::: MATERIAL

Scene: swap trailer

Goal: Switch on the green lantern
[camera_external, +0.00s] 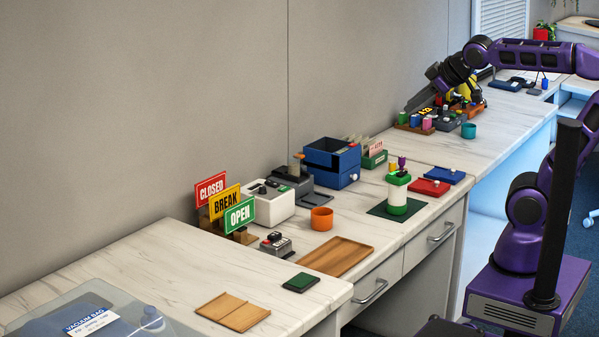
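A white cylinder with a green top and green base, which looks like the green lantern (398,195), stands upright on a dark green mat (379,210) on the middle bench. A small purple piece and an orange piece show at its top; I cannot make out a switch or whether it is lit. My gripper (428,100) is at the far end of the bench, well behind and above the lantern. It is dark and small among coloured items, so its fingers are not clear.
Red (429,187) and blue (444,175) flat boxes lie just behind the lantern. An orange cup (322,218) and a blue drawer box (332,163) stand left of it. A teal cup (468,131) stands near my gripper. The bench between the teal cup and flat boxes is mostly clear.

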::::::

▸ PROBLEM STATEMENT: Give again, word for word, the lines of the listing, starting at its first line and ending with the line containing "Goal: Switch on the green lantern".

▸ COMPLETE RESPONSE:
Scene: swap trailer

Goal: Switch on the green lantern

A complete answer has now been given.